A localização da Floresta de Camboatá é estratégica para manter a diversidade nos três grandes maciços da cidade: os da Tijuca, da Pedra Branca e Mendanha Gericinó. Camboatá é uma espécie de corredor entre esses três fragmentos. Ela funciona como ponto de passagem entre eles; é o que chamamos de pontos de parada (“step stone”). Trata-se de um porto para os pássaros, que dali leva sementes para os três. Camboatá, portanto, diminui a distância dos voos dos pássaros ali, e acaba enriquecendo a fauna de diferentes florestas cariocas. É um ponto de passagem fundamental para as espécies de aves-fauna transitar entre os três. Isso porque pássaros têm com as plantas uma dinâmica de dispersão de sementes e de polinização, dando condições para o que é classificado de fluxo gênico entre populações de plantas que ocupam diferentes ecossistemas.

Há outros aspectos?

Sim, não se trata de uma floresta de encostas, como é comum se ver no Rio de Janeiro.
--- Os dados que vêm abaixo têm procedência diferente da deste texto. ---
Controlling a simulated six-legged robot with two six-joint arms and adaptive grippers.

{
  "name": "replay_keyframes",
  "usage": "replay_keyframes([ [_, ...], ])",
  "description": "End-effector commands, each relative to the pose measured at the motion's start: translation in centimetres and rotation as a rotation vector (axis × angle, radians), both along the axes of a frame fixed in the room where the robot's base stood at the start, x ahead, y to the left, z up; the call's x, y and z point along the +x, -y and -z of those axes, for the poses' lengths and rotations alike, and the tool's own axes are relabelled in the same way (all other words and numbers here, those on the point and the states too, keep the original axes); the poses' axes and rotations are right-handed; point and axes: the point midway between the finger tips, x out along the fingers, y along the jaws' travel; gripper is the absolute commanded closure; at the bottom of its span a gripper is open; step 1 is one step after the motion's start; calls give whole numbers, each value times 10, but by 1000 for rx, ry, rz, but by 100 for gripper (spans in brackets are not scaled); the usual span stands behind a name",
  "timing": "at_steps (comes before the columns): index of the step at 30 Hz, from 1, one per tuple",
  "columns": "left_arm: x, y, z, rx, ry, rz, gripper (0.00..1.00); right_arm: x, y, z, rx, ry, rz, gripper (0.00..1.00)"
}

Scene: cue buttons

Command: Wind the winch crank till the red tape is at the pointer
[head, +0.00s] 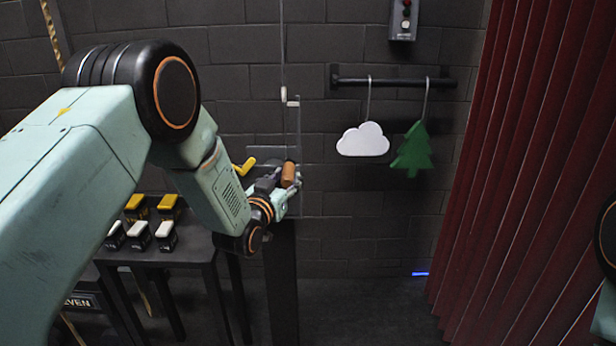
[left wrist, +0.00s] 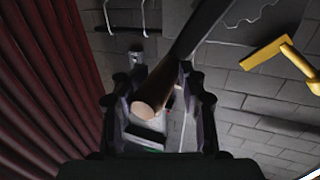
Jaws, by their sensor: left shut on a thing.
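My left gripper (head: 287,181) is shut on the brown winch crank handle (head: 289,173). In the left wrist view the brown crank handle (left wrist: 155,95) sits between the two dark fingers of my left gripper (left wrist: 160,112). The winch stands on a dark post (head: 281,285), and my gripper hides part of it. A thin line (head: 283,50) runs up the wall above the winch. A small white piece (head: 290,102) is beside this line; I cannot tell if it is the pointer. I cannot make out the red tape. My right gripper is out of view.
A yellow lever (head: 245,166) is just left of the crank; it also shows in the wrist view (left wrist: 265,54). A dark table (head: 190,250) holds several yellow and white buttons.

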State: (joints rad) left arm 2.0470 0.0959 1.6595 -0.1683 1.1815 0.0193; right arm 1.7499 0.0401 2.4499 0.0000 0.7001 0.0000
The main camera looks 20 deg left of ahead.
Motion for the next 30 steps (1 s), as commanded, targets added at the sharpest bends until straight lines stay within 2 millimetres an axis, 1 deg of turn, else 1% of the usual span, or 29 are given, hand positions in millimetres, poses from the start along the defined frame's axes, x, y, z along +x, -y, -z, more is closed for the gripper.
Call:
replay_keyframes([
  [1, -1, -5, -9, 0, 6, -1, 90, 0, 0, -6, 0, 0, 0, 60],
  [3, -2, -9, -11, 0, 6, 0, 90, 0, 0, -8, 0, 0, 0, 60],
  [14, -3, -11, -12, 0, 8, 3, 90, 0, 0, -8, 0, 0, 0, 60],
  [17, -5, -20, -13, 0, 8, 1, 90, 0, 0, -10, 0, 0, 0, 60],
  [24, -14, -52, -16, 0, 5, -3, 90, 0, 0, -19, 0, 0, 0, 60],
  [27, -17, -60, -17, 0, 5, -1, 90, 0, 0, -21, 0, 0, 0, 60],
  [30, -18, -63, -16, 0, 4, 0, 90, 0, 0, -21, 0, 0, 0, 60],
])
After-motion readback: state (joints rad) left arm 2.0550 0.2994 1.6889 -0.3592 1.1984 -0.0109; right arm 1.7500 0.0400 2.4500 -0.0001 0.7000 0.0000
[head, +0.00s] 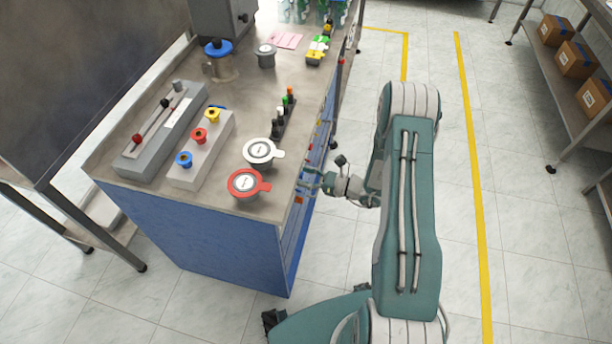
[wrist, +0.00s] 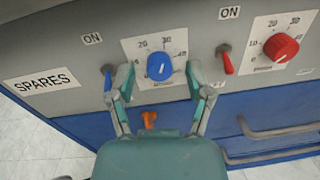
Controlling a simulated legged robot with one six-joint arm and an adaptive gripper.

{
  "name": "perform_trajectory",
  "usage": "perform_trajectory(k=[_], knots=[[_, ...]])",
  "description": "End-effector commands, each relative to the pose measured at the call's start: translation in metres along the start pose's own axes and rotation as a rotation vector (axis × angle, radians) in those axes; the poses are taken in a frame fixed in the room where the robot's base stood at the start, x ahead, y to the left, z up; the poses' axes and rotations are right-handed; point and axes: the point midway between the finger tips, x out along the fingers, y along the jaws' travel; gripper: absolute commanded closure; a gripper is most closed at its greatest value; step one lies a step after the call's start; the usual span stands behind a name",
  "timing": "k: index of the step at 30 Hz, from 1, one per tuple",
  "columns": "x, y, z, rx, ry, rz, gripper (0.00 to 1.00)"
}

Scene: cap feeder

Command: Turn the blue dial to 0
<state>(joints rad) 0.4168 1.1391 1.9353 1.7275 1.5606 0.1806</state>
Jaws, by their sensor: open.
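The blue dial (wrist: 160,64) sits on a white scale plate on the grey panel in the wrist view. The numbers 20, 30 and 40 show on its scale; the lower left part is hidden behind a finger. A pale mark shows on the dial's face, but I cannot tell exactly which number it points at. My gripper (wrist: 159,74) is open, with one finger on each side of the dial and apparent gaps between. In the head view my gripper (head: 313,184) is at the bench's right side, and the dial is hidden there.
A red dial (wrist: 281,47) and a red switch (wrist: 227,62) are to the right. A blue switch (wrist: 108,80) is close by the left finger. An orange part (wrist: 148,118) sits below the dial. A drawer handle (wrist: 280,130) sticks out at lower right. The bench top (head: 225,205) holds several fixtures.

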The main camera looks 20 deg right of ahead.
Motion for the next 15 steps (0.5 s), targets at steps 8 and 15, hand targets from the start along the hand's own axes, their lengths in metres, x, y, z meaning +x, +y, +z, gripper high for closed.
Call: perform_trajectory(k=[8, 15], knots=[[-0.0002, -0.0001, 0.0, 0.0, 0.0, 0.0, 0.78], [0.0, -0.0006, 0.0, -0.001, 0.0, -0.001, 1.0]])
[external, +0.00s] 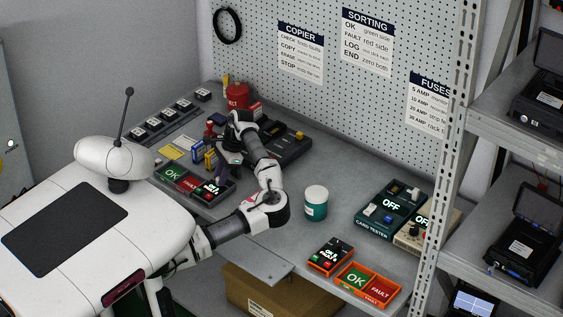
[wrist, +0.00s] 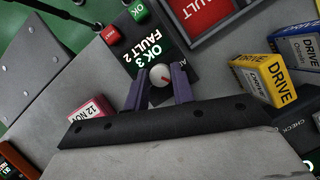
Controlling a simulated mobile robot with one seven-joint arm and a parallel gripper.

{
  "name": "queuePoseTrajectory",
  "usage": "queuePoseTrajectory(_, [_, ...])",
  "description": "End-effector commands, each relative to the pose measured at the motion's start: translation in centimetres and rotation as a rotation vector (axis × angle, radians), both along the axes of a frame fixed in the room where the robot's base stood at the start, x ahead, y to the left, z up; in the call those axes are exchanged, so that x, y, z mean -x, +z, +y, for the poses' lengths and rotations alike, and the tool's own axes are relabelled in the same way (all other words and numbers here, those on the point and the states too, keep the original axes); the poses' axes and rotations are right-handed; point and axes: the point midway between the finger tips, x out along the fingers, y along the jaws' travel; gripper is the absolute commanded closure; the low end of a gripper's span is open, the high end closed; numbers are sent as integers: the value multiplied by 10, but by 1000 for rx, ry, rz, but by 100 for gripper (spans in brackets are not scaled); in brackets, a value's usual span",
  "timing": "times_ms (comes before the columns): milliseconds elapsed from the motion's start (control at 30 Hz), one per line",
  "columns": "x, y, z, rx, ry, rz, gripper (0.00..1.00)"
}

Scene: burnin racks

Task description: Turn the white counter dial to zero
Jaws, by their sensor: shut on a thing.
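A black counter (external: 212,188) stands on the left part of the bench. In the wrist view its display (wrist: 152,45) reads OK 3, FAULT 2. A white round dial (wrist: 159,74) with a red mark sits at the display's lower edge. The mark slants to the lower right in that view. My gripper (wrist: 159,87) has its two purple fingers shut on the dial, one on each side. In the external view my gripper (external: 221,171) is over the counter, and the dial cannot be made out there.
Beside the counter are a green and red OK/FAULT tray (external: 174,175) and yellow and blue drive boxes (wrist: 264,80). A pink-and-white date block (wrist: 91,114) lies near the fingers. A teal cup (external: 316,207), a card tester (external: 383,215) and a second, orange-trimmed counter (external: 331,255) stand right.

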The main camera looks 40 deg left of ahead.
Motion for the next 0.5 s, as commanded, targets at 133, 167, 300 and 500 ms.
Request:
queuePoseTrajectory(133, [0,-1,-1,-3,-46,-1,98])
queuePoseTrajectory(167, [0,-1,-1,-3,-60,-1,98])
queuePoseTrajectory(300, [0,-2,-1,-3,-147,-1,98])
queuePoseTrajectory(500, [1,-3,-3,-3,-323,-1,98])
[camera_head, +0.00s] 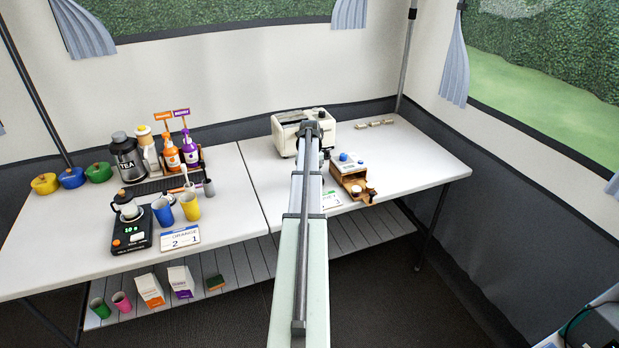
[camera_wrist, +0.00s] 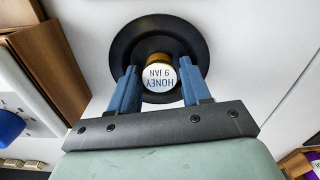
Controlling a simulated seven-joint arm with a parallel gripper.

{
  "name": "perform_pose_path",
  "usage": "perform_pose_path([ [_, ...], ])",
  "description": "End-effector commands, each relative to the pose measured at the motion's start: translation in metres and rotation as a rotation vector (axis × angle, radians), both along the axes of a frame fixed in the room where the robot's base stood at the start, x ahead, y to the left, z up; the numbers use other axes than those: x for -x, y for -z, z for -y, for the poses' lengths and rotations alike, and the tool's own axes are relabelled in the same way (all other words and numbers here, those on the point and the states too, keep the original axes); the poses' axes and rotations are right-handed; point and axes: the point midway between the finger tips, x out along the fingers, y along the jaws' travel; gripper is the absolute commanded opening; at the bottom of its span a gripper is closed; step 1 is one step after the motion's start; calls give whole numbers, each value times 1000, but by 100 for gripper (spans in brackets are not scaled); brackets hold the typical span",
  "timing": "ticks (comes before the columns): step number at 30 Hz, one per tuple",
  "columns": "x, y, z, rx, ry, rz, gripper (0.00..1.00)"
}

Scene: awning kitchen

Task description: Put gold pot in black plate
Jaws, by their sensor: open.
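The gold pot (camera_wrist: 153,59) has a white lid marked "HONEY 9 JAN" and shows in the wrist view. It stands within the outline of the round black plate (camera_wrist: 122,48), near its middle, and seems to rest on it. My gripper (camera_wrist: 159,70) is open, with one blue finger on each side of the pot. A small gap seems to show beside the lid, but contact lower down is hidden. In the head view my arm covers the plate and the gripper.
A wooden drawer box (camera_head: 355,176) stands close to the right of my arm in the head view. A cream appliance (camera_head: 287,137) is behind. The left table holds a scale (camera_head: 131,234), cups and bottles. The right table's right side is mostly clear.

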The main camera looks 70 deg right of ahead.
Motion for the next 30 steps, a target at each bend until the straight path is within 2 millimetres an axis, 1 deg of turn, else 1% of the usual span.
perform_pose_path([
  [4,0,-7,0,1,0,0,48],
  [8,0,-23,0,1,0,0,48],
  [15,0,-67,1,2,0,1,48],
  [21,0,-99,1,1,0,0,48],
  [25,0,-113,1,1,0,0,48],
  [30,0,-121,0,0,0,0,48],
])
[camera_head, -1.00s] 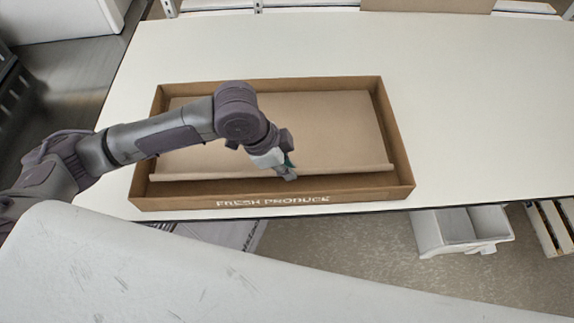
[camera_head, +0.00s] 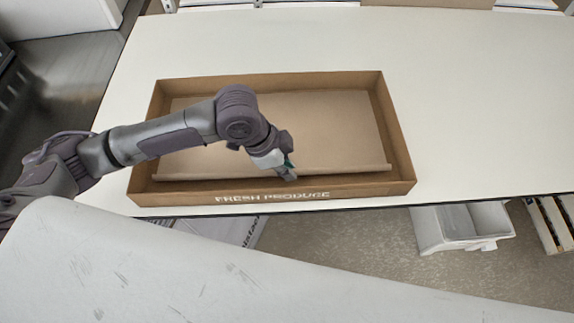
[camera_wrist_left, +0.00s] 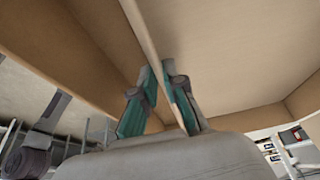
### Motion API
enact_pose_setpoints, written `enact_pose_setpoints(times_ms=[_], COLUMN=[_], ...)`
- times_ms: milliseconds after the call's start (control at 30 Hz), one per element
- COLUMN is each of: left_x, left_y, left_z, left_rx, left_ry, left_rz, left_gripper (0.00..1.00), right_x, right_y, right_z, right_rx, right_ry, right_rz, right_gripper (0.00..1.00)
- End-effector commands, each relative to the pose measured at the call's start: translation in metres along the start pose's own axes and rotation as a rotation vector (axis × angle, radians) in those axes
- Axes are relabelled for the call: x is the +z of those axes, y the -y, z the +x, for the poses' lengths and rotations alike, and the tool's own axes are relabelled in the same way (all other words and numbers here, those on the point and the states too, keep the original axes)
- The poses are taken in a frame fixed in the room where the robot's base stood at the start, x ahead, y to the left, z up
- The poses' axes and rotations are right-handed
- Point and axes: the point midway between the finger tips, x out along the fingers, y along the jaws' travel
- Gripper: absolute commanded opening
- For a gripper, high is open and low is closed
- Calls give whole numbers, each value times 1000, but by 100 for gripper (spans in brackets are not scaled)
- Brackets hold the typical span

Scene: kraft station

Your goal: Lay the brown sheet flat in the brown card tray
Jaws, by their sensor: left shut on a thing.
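The brown card tray (camera_head: 400,150) lies on the white table, with "FRESH PRODUCE" printed on its front wall. The brown sheet (camera_head: 330,130) lies inside it, with its near edge curled up along the front. My left gripper (camera_head: 288,172) reaches into the tray near the front wall and is shut on the sheet's near edge. In the left wrist view the teal fingers (camera_wrist_left: 163,105) stand on either side of the sheet's edge, and the sheet (camera_wrist_left: 225,60) spreads to the right. My forearm hides part of the sheet's left side. My right gripper is not in view.
The white table (camera_head: 480,110) is clear around the tray, with wide room to the right. A white bin (camera_head: 460,228) and a wooden pallet (camera_head: 552,222) stand on the floor below the table's front edge.

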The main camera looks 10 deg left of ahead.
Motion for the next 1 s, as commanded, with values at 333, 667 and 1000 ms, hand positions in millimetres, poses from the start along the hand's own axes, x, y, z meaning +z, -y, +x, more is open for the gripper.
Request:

É uma floresta plana com árvores como Jacarandá da Baía e uma intensa de canelas. A história mostra que a região era repleta de grandes fazendas. Mesmo assim, Camboatá resistiu. Nossos estudos a dividiram em duas áreas: a área tem 169 hectares e a área 2 32,8. A área 2 não estava no estudo pedido pelo Exército, e a área 1 está bem mais preservada. Ocorre que a 2 também tem qualidades em termos de vegetação, e a vantagem de estar ao lado de uma imensa quantidade de sementes para recuperá-la. Enfim, mostramos ao Exército à época que a floresta era maior do que eles imaginavam. Não quero aqui dar somente peso a espécies ameaçadas nas fauna e flora ali. Para mim, é ainda mais fundamental a existência de uma floresta rara como aquela. É a floresta como um todo que mais importa. Só de árvores há 72, como pau-brasil, garapa, canela-tapinhoã, entre outras; e arbustos, 18. Veem-se árvores ali com copa de 20 metros de diâmetro. Preservá-la mostraria que o Rio de Janeiro é capaz de desenvolver a cidade sem entrar em conflito com seu ativo principal, o meio ambiente.